Most people are taught early to believe in what we might call “momentum morality”: the idea that good (or bad) actions lead to further good (or bad) habits. Economists and other philosophical types call these feedback loops “virtuous (or vicious) cycles,” and we’re the last to argue against the concept. Such loops do get started, and the ancient Greeks were right to stress the importance of cultivating virtues. But a recent smoking-related study in the journal Addiction reminds us that, sometimes, good behavior can lead to bad—and this tendency is as real in personal finance as it is in health and wellness.
The study that caught our eye was lead by Wen-Bin Chiou, a psychologist at Sun Yat-Sen University in Taiwan. His team gave sugar pills to a group of smokers in that country, leading half to think they were receiving a Vitamin C supplement. All the study participants were then given an unrelated survey to take—and were told that they could light up if they wished. And wouldn’t you know it: Those who thought they had earlier swallowed a vitamin smoked twice as many cigarettes as those who knew they’d been given a simple sugar pill.
These results dovetail with earlier studies outside the health sphere. People who are reminded of their humanitarian qualities, for example, will in some circumstances give less money to charity than people who aren’t similarly primed. Likewise, folks who consciously support gender equality in one context are sometimes more likely to discriminate along gender lines in other contexts down the road.
These and many other examples reflect a tendency known as the licensing effect, whereby doing something good or positive makes us feel (often non-consciously) like we have earned the right to do something less good — something selfish, perhaps, or something requiring less discipline. That last point helps to understand how the licensing effect might apply to money decisions. You need only remember a time when you completed a strenuous run or finished a long book—and then treated yourself to an unhealthy snack or mindless TV show. After all, you deserved it, right?
Too often, when we make a smart financial move—when we hunt down a bargain, say, or sign up for a savings plan at work—we reward our effort or wisdom with an impulse purchase or the temporary relaxation of a budgeting rule. Even worse—as we’ve written about earlier—some financial “windfalls” lead us to reward ourselves repeatedly, not only erasing the specific savings that sparked our “license to sin” but actually increasing our marginal propensity to consume (MPC); that is, for a few hours or days, depending on the size of the windfall, we’ll keep spending our “extra money” over and over again.

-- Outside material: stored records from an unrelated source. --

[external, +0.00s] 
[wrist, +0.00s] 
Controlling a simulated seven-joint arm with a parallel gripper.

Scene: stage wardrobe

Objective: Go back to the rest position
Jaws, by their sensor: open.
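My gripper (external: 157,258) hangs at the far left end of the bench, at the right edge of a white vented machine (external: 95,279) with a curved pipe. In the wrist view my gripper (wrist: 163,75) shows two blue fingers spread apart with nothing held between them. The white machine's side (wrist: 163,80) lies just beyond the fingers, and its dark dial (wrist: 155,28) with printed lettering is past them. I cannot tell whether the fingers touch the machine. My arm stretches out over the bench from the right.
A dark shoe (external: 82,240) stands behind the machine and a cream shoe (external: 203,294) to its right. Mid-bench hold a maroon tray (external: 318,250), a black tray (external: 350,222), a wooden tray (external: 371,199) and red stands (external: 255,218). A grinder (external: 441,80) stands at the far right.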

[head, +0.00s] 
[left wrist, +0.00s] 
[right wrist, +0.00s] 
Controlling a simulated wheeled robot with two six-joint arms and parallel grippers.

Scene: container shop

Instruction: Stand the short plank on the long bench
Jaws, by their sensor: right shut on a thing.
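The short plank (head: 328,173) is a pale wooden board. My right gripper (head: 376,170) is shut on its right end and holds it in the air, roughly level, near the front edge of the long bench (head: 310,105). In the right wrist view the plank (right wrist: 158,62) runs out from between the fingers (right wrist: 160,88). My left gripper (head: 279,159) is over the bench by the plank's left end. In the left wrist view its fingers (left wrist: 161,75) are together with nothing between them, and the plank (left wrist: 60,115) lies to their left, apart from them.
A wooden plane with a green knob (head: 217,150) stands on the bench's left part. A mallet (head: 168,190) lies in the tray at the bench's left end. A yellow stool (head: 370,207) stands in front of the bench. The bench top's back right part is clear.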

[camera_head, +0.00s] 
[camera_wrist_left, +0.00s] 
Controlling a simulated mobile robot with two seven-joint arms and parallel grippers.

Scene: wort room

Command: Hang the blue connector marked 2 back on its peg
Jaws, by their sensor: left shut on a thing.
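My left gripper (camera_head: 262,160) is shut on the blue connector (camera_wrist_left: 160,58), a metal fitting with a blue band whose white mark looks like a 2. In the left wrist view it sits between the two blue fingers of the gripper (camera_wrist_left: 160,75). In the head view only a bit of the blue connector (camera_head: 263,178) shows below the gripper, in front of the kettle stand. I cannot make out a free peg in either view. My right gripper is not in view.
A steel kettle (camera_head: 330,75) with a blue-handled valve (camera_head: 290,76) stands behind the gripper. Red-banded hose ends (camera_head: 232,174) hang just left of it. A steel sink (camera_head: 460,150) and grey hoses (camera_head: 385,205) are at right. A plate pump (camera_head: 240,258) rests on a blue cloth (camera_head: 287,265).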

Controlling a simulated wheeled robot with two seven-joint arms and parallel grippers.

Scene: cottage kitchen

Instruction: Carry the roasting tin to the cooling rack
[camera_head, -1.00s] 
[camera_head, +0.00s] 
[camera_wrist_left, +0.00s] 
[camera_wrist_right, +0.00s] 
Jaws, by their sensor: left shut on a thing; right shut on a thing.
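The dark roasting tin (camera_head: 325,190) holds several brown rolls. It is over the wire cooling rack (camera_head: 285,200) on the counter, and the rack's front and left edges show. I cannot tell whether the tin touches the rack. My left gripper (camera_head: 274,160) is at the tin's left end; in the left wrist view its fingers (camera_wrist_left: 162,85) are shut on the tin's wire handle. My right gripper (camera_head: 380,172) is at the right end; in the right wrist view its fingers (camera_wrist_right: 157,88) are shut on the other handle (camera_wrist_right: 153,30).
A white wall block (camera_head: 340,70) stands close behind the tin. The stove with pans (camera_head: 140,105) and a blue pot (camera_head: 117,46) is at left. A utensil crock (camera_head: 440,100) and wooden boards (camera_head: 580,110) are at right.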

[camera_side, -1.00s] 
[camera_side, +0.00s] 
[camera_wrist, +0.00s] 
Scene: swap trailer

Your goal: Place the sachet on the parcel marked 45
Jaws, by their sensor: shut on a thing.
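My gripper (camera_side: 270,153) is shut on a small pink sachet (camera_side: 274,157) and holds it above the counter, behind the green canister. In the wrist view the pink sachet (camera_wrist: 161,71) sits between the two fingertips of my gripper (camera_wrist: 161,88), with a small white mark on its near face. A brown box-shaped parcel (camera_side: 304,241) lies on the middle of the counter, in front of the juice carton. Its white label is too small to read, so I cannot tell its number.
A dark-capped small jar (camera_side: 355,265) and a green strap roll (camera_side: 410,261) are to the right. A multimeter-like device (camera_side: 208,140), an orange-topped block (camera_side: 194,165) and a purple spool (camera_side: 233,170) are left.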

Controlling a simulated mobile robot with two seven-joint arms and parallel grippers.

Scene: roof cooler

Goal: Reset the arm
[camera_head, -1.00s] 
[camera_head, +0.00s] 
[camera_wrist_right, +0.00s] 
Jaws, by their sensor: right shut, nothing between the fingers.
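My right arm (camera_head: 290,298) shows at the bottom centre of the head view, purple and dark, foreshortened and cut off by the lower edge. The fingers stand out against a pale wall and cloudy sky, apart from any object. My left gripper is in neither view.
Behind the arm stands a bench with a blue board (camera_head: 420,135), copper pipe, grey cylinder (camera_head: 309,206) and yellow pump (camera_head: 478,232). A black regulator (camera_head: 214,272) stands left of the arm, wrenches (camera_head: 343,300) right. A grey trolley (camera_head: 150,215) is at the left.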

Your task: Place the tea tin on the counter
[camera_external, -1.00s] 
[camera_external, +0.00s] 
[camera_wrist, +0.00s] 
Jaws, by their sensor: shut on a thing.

MORE: (Profitable Nonviolence)
Chiou plans to investigate the kinds of fixes that might help conquer the licensing effect. In the meantime, it can’t hurt and will likely help to remind ourselves—when we find a bargain or boost our 401(k) contribution or otherwise take a positive financial step—that this stroke of good luck or great effort shouldn’t stealthily give us permission to “go easy,” “loosen up,” “relax” or otherwise reward ourselves in a way that undercuts the very hard work and smart thinking we’re celebrating.